Now let`s look at elasticnet:
cm.elasticnet <- confusionMatrix(data = predicted.elasticnet, reference = as.factor(testY), positive="М")
cm.elasticnet
## Confusion Matrix and Statistics
##
## Reference
## Prediction Ж М
## Ж 385 65
## М 0 0
##
## Accuracy : 0.8556
## 95% CI : (0.8196, 0.8867)
## No Information Rate : 0.8556
## P-Value [Acc > NIR] : 0.533
##
## Kappa : 0
##
## Mcnemar's Test P-Value : 2.051e-15
##
## Sensitivity : 0.0000
## Specificity : 1.0000
## Pos Pred Value : NaN
## Neg Pred Value : 0.8556
## Prevalence : 0.1444
## Detection Rate : 0.0000
## Detection Prevalence : 0.0000
## Balanced Accuracy : 0.5000
##
## 'Positive' Class : М
##
The accuracy is still 84%, and Kappa is negative again. Shitty results.
For Lasso:
coef(cv.lasso, cv.lasso$lambda.min) %>%
as.matrix %>% as.data.frame %>%
tibble::rownames_to_column() %>%
arrange(-abs(`1`)) %>% head(15)
As far as I can interpret it, negative sign means that the word provide incentives to be assigned to “Ж” class, and the positive sign refers to the probability(?) of this word to be assigned to the “М” class. Thus, if my judjement is correct, суть, рекомендовать, собирать, мировой, иметь, работа - words that can characterized men`s discourse, while узнавать,любовь(!),смочь,приятно, картинка, чудесный - female’s one.
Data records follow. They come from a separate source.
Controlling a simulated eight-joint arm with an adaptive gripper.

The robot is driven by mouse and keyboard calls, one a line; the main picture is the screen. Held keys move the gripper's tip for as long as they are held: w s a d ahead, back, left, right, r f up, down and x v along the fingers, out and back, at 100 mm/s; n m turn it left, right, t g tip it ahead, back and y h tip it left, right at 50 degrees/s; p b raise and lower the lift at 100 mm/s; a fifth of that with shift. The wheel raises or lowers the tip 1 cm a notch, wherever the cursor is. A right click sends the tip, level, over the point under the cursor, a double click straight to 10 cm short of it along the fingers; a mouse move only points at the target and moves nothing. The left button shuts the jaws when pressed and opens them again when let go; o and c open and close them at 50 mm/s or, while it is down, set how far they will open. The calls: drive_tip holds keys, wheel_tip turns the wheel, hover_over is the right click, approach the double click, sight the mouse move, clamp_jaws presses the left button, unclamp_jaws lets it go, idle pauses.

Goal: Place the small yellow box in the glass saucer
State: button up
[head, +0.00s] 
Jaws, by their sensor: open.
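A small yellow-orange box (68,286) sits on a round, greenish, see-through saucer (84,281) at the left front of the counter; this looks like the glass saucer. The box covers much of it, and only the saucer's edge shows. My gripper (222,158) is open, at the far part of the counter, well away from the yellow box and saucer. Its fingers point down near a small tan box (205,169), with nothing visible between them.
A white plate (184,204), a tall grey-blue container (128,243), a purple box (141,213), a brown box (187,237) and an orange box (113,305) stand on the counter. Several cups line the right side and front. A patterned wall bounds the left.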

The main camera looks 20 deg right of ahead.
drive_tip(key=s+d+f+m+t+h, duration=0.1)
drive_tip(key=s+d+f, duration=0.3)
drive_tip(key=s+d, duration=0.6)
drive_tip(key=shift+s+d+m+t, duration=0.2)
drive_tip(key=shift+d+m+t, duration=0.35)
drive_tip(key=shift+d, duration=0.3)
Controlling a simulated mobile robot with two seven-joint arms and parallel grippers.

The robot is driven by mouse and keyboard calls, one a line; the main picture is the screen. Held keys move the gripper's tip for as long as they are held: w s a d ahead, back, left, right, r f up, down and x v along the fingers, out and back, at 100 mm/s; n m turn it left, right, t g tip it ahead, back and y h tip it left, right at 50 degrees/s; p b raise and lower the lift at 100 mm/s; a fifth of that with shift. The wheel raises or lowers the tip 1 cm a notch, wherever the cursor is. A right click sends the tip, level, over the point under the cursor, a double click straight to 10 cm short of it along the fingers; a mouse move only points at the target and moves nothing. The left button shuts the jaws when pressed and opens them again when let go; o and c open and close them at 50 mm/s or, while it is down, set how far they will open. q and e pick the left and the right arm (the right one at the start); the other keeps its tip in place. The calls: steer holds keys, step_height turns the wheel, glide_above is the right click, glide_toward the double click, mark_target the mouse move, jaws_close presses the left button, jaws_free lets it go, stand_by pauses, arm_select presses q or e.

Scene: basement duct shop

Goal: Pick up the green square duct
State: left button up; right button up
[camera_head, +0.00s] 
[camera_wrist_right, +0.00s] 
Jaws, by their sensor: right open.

This time I would not go for error analysis because my models appeared to be quiet poor and misclassified a lot. Consequently, there are a lot of different words causing this.
All in all, it was interesting to build a logistic regression model on a new data without any prior specific expectation. There are several sources could be involved resulting in bad model performance:
First, the data itself can be of poor quality.
Second, I could limit some better lambdas while setting a set seed and the random result appeared to be just this.
Third, I could do some mistakes along the way.
Finally, the test subset is really small and disproportional (only ~50 male review). Since the initial data was very skewed as well, the model could just have not enought data to learn how to distinguish males’ reviews. Thus, performing badly of the even smaller test set.
p.s. I HAD TO CHANGE INTERPRETATIONS SEVERAL TIMES BEFORE SETTING A SET.SEED ALMOST EVERYWHERE! (NOT ONLY AFTER LAMDA CALCULATION BUT ALSO ON THE STAGE OF PREDICTION).